そうこうしているうちにバスは月の谷の横を通りすぎていった。 月の谷はサンペドロ・デ・アタカマで行きたかった場所の一つで本当だったら行けたはずだった。けれど、残念ながら行くことができなかった。本来ならツアーはアタカマ塩湖を午前中周り、夕方から月の谷へ行き夕焼けを見る、というプランが立てられている。けれど、わたしがツアーに参加した日はアタカマ塩湖がなにかの事情により午前中閉園していたらしく、その日に参加するにはアタカマ塩湖か月の谷かどちらかを選ばなければならなかった。どちらも捨てがたかったが塩湖をすでに二つ見ていたわたしはチリの塩湖もどうしても見たかった。結局塩湖を選んだが実際は最後まで悩みに悩んだほど月の谷も行きたい場所だった。そんなこともあり行けなかったことがとてもショックだったのだが、幸い空港へ行く途中見ることができた。
勝手なイメージだが月の谷は火星のようだった。茶色い土というか断崖絶壁というか…自分の表現力のなさが悲しくなるがとにかく延々茶色い高地が続いていたのだ。もはやどこまであったのか記憶にないほどその絶景は続き、ようやく途切れた頃にはもうすぐ空港という看板が出てきた。けれど、その時はまだ1時間も経っておらず、さすがに30分も早くは到着しないだろうから、きっとほかの空港だろうなんて思っていた。しかしバスの運転手さんにここがカラマ空港だよと言われた時にはまだ11時すぎで、予定のフライトまではほど遠く泣きそうになってしまった。
これならもっと町を見れたのに… 遅れるよりはいいのだが、あまりにも早すぎたのでとてもショックな出来事だった。
余談ではあるが、この後フライトは二時間遅延することになり、この日のわたしはほとんどの時間を空港で過ごすことになった。

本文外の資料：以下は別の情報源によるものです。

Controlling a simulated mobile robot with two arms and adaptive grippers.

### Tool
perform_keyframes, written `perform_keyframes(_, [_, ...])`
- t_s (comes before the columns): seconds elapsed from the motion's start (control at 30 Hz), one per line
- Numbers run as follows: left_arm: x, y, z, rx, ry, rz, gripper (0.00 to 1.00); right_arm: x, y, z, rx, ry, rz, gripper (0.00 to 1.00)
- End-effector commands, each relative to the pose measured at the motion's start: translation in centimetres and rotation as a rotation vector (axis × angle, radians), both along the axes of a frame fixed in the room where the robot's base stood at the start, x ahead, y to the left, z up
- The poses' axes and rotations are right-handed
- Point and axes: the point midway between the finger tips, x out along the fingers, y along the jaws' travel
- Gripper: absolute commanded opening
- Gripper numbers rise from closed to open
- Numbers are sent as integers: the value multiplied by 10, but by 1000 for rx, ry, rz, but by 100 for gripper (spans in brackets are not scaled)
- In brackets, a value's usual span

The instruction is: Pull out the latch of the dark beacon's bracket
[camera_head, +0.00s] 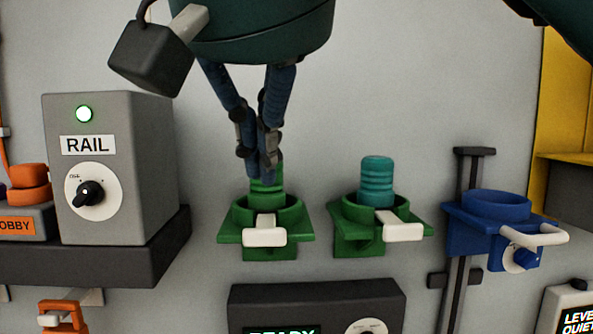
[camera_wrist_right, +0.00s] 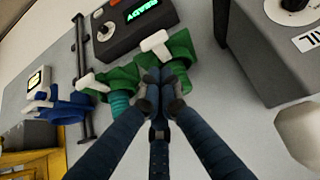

振り返ると空港で日記を書きながら待った時間も、日本は夜中だなあ~なんて思いながら珍しくリアルタイムでfacebookにアップした時間も、飛行機が送れたおかげでカフェで使える無料券をもらい、それでパンを買いその日の晩御飯にできたことも、空港で人間観察した時間もなかなか貴重ではあるが、何より遅延してよかったのは夕焼け色に染まった景色を飛行機から見れたことだった。残念ながら夕日そのものを見るには席が反対側だったが、窓から見える景色がすべて赤茶色の光で包まれたときは言葉が出なかった。




よく、念入りに準備して準備していざ臨んだ結果、うまくいかなかったり、予定通りに進まなかったのには必ずポジティブな理由があるなんて言うが、まさにその通りと言った出来事だった。きっとこの夕焼けを見るために遅延してくれたのかなと思った。
サンペドロ・デ・アタカマの大地は最後までわたしを魅了してくれた。色んな気づきを与えてくれてありがとうの気持ちでいっぱいだった。
また必ず来るよ〜。
最後にはそれも可能な、そんな気持ちになっていた。